- Google just shelled out $3 billion as part of a massive hydropower deal
- Hydropower is being used by data center operators around the world, particularly those touting sustainability
- But there are limits to hydropower's availability and construction of new facilities takes a long time
Google is going big on hydropower. The hyperscaler just inked a massive deal with Brookfield Renewable to secure up to 3 gigawatts of hydroelectric capacity, shelling out $3 billion for 670 megawatts upfront from two facilities in Pennsylvania.
The deal was touted as a record-breaker, but is it also a sign of an emerging trend? The answer, it seems, is both yes and no.
On one hand, the announcement came just a month after Microsoft struck a fresh deal for 18 megawatts of hydropower from the Chelan PUD in Washington State. Late last year, Microsoft not only signed its own sprawling deal with Brookfield but another with Powerex to secure more hydropower.
More hydropower deals
Others have also been hopping aboard the hydro power deal train. Earlier this year, data center company DPO teamed up with hydroelectric supplier Consolidated Water Power Company to build a new 20 megawatt AI facility in Wisconsin. In Europe, Switzerland-based Data Center Light and Norway-based Green Mountain claim to run their data centers nearly entirely on hydropower. AI data center builder Polar is also looking to use hydropower for a new facility in Norway. And in China, the 26,000-rack Dongyuemiao Data Center is powered by hydroelectricity from the Three Gorges Dam.
But on the other hand, it’s worth noting that Microsoft has been using hydropower for its data centers for around a decade as part of its renewable energy push. Thus, it’s hard to call hydro a “new” trend.

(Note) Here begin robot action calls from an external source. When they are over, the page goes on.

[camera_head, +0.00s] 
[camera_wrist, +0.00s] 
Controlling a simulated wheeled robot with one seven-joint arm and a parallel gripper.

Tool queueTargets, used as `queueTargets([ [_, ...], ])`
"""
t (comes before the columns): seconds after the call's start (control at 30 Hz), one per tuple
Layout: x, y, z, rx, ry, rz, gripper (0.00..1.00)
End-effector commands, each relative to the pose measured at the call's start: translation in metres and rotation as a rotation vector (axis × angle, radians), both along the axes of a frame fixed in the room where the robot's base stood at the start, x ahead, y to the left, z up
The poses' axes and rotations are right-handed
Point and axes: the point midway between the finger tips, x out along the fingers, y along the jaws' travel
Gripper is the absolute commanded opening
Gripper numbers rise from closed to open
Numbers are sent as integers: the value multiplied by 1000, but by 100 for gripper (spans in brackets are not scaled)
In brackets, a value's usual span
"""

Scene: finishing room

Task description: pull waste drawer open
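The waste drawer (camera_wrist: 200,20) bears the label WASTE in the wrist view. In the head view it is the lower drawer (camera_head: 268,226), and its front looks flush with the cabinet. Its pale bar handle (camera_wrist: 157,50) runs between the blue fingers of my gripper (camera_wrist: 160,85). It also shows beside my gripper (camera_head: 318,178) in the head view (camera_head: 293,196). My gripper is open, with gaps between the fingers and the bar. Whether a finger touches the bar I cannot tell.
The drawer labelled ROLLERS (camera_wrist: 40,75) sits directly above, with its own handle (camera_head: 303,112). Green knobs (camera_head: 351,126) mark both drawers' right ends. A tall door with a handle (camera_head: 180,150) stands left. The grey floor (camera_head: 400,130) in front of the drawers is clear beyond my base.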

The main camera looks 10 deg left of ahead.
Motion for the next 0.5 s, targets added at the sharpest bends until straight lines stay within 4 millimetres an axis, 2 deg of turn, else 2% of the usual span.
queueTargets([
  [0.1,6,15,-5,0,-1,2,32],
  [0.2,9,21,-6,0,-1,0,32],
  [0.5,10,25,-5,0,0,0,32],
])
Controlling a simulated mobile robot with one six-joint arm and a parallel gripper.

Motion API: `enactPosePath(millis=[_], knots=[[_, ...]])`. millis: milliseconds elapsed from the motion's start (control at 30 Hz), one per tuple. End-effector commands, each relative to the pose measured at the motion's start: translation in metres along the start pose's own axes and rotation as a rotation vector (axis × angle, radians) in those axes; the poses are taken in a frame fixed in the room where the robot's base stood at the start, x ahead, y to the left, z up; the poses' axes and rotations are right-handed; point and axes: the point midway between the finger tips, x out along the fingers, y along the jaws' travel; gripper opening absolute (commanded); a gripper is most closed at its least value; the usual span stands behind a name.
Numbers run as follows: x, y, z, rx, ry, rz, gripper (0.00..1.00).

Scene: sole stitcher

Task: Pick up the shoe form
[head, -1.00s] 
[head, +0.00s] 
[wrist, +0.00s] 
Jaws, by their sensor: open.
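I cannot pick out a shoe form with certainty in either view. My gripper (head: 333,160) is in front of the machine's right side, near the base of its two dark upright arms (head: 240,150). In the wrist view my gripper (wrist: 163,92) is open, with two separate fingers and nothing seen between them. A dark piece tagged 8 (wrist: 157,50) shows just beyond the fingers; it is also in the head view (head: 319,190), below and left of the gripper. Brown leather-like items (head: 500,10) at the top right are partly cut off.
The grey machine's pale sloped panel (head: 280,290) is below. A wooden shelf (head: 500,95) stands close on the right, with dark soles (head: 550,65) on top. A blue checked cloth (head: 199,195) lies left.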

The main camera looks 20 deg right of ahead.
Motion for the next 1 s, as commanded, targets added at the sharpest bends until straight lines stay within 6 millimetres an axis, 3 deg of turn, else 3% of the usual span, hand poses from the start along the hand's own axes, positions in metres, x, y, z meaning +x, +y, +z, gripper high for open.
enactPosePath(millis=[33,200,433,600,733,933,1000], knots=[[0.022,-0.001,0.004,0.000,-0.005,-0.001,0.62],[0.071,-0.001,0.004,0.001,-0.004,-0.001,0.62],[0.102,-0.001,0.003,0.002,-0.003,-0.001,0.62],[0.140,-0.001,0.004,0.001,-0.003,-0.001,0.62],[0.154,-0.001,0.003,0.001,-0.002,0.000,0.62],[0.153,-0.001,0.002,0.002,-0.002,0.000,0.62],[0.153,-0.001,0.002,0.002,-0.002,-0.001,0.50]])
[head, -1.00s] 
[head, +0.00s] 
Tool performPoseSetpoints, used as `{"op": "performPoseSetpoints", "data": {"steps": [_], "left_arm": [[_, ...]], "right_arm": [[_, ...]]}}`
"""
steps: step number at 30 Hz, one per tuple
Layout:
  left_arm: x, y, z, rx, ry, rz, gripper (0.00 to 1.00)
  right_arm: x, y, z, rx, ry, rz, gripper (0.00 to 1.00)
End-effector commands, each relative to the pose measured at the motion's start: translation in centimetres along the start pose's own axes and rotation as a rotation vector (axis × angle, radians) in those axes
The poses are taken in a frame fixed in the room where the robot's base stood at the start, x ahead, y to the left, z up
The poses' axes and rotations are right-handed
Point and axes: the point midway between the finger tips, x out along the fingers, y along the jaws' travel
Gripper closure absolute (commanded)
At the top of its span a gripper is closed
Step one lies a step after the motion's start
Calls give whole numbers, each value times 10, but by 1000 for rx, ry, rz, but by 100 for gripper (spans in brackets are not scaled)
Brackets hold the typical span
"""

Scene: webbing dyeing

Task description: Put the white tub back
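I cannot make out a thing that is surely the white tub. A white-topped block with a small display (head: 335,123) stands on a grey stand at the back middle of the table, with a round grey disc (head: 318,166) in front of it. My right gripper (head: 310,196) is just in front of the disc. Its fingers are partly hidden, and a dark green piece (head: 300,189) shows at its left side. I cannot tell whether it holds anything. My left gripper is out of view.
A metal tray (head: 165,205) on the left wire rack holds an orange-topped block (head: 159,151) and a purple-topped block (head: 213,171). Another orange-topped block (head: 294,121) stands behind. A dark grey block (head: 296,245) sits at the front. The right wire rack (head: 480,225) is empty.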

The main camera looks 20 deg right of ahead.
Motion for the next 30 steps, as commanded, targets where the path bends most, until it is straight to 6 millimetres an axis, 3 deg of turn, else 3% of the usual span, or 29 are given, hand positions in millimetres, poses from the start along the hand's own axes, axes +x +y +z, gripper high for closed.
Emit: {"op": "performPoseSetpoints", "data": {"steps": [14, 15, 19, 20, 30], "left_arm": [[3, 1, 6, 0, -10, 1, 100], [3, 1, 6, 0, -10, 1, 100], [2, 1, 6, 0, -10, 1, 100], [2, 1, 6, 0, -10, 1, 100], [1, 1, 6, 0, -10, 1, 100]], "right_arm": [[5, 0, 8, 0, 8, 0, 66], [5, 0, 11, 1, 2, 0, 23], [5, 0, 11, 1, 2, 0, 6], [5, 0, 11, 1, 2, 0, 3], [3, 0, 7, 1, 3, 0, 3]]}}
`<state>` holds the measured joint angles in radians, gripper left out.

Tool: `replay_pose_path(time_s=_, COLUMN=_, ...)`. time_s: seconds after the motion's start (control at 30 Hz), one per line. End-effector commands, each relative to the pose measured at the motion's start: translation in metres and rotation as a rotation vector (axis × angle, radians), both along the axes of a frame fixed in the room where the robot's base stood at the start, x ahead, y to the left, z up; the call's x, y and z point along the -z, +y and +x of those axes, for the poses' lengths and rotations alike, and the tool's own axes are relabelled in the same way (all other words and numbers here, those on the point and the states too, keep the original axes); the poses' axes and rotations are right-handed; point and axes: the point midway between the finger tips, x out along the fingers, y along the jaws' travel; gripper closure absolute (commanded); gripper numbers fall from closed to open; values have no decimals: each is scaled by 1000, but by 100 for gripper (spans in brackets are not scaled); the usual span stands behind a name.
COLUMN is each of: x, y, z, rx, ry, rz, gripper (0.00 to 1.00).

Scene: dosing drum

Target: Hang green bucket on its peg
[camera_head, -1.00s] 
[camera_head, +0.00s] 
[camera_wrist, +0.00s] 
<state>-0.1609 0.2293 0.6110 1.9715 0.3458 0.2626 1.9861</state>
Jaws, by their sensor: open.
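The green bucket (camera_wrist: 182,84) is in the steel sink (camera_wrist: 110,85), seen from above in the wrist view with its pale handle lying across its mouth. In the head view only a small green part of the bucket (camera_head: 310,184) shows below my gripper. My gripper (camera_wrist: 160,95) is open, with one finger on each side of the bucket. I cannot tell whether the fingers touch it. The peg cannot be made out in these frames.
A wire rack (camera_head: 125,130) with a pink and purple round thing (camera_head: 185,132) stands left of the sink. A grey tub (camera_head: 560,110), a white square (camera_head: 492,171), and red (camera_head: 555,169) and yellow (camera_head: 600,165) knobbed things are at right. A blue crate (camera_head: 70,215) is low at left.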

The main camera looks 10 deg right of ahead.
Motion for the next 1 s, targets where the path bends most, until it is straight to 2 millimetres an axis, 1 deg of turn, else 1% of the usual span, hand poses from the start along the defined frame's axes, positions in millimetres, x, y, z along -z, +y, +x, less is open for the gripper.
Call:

The real trend is a power shortage that has sent data center operators scrambling for new power generation wherever they can find it. Hydropower is certainly one viable source, but there’s a reason it hasn’t dominated headlines the way natural gas or nuclear power have.
Hydropower’s role
According to an April 2025 International Energy Agency (IEA) report, there are two main types of hydropower: variable, which is tied to the run of a river, and dispatchable, which uses pent up water in reservoirs. The latter “can generally match hourly demand throughout the year, but this is not the case” with variable sources.
The IEA lumps hydropower in with renewable energy sources like solar and wind, which it said today supply around 27% of electricity consumed by data centers worldwide. Renewables are expected to be the fastest-growing electricity source for rising data center power demand, but IEA noted that the 22% annual average growth rate will primarily be driven by wind and solar deployments.
That’s not to say hydro isn’t growing. The U.S. Energy Information Administration (EIA) in May predicted hydropower generation in the country would increase 7.5% in 2025 to account for approximately 6% of electricity generation.
But as far as data centers are concerned, matching demand with the location of hydropower stations is tricky.
For instance, the EIA said about half of hydro generation capacity in the U.S. is in Washington, Oregon and California. As of 2023, New York and Alabama rounded out the top five states providing the most hydropower generation. That doesn’t exactly square with the location of emerging data center hubs in Texas, Arizona and Nevada. And the farther away from the generation point you go, the more power and storage become an issue.
"Hydropower is an ideal form of renewable power for data centers. Like nuclear, hydropower is predictably available on a 24/7 basis when needed and is not subject to the vagaries of weather like other renewables (wind and solar)," Gartner VP Analyst Bob Johnson told Fierce. "However, hydropower requires damming rivers to create reservoirs which can then let the water out on demand to generate power."
Sticky situation
Building new plants to follow the demand isn’t exactly easy either. Johnson said finding a suitable site for a new hydro dam is nigh "impossible" since most prime locations have already been built and are in use. But even if there was one available, standing up new hydro facilities can take anywhere from five to 15 years, according to the IEA’s report. That's plenty longer than the two to three years it takes to build new data centers.
That means at least in the near-term, cloud companies are left to try to tap existing hydro assets rather than signing deals for new power generation projects. But redirecting existing power generation means less for everyone else.
"This means that while the hyperscalers get access to lots of 24/7 power, the other grid users (industrial, residential) lose this access. It doesn’t do anything to generate more renewable power to run the data centers. However, since the power purchased by the hyperscalers is no longer available, rates for other users will most likely increase," he explained.
Thus, "a deal such as this one simply shifts to problem of generating more power onto local power utilities, and forces other users to contend with the risks of power shortages, and possible brownouts while the utilities come up with new generating plants – a process which can take years," Johnson concluded.
So, while we may see cloud companies continue to scoop up what capacity is already out there, we likely won't see a hydro wave akin to the natural gas and nuclear deployments on the horizon.
Update 7/15/2025 4:40 pm ET: This story has been updated to include comments from Gartner.